GitHub Stacked PRs
A GitHub CLI extension for managing stacked branches and pull requests.
Stacked PRs break large changes into a chain of small, reviewable pull requests that build on each other. gh stack automates the tedious parts — creating branches, keeping them rebased, setting correct PR base branches, and navigating between layers.
[!NOTE]
Stacked PRs is currently in private preview. This CLI and the referenced functionality will not work unless the feature has been enabled for your repository.
You can sign up for the waitlist at gh.io/stacksbeta.
Installation
gh extension install github/gh-stack
Requires the GitHub CLI (gh) v2.0+.
AI agent integration
Install the gh-stack skill so your AI coding agent knows how to work with stacked PRs and the gh stack CLI:
gh skill install github/gh-stack
Quick start
# Start a new stack (creates and checks out the first branch)
gh stack init
# ... make commits on the first branch ...
# Add another branch on top
gh stack add api-endpoints
# ... make commits ...
# Push all branches
gh stack push
# View the stack
gh stack view
# Open a stack of PRs
gh stack submit
How it works
A stack is an ordered list of branches where each branch builds on the one below it. The bottom of the stack is based on a trunk branch (typically main).
frontend → PR #3 (base: api-endpoints) ← top
api-endpoints → PR #2 (base: auth-layer)
auth-layer → PR #1 (base: main) ← bottom
─────────────
main (trunk)
The bottom of the stack is the branch closest to the trunk, and the top is the branch furthest from it. Each branch inherits from the one below it. Navigation commands (up, down, top, bottom) follow this model: up moves away from trunk, down moves toward it.
When you submit, gh stack creates one PR per branch and links them together as a Stack on GitHub. Each PR's base is set to the branch below it in the stack, so reviewers see only the diff for that layer.
Local tracking
Stack metadata is stored in .git/gh-stack (a JSON file, not committed to the repo). This tracks which branches belong to which stack and their ordering. Rebase state during interrupted rebases is stored separately in .git/gh-stack-rebase-state.
Commands
gh stack init
Initialize a new stack in the current repository.
gh stack init [flags] [branches...]
Initializes a new stack locally. In interactive mode (no arguments), prompts for a branch name and offers to use the current branch as the first layer. If a branch name contains slashes (e.g., feat/api), prompts if you would like to use a prefix (e.g., feat/) for all branches in the stack.
When explicit branch names are given, existing branches are adopted automatically and any missing branches are created. The trunk defaults to the repository's default branch unless overridden with --base.
Use --numbered with --prefix to enable auto-incrementing numbered branch names (prefix/01, prefix/02, …). Without --numbered, you'll always be prompted to provide a meaningful branch name.
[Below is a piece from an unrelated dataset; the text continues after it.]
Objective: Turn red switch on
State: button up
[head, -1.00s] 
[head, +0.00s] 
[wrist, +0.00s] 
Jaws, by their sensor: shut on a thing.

Enables git rerere automatically so that conflict resolutions are remembered across rebases.
| Flag | Description |
|---|
-b, --base <branch> | Trunk branch for the stack (defaults to the repository's default branch) |
-p, --prefix <string> | Set a branch name prefix for the stack |
-n, --numbered | Use auto-incrementing numbered branch names (requires --prefix) |
Examples:
# Interactive — prompts for branch names
gh stack init
# Non-interactive — specify branches upfront
gh stack init feature-auth feature-api feature-ui
# Use a different trunk branch
gh stack init --base develop feature-auth
# Adopt existing branches into a stack
gh stack init feature-auth feature-api
# Set a prefix — you'll be prompted for a branch name
gh stack init -p feat
# → prompts "Enter a name for the first branch (will be prefixed with feat/)"
# → type "auth" → creates feat/auth
# Use numbered auto-incrementing branch names
gh stack init -p feat --numbered
# → creates feat/01 automatically
gh stack add
Add a new branch on top of the current stack.
gh stack add [flags] [branch]
Creates a new branch at the current HEAD, adds it to the top of the stack, and checks it out. Must be run while on the topmost branch of a stack. If no branch name is given, prompts for one.
You can optionally stage changes and create a commit as part of the add flow. When -m is provided without an explicit branch name, the branch name is auto-generated. If the stack was created with --numbered, auto-generated names use numbered format (prefix/01, prefix/02); otherwise, date+slug format is used (e.g., prefix/2025-03-24-add-login).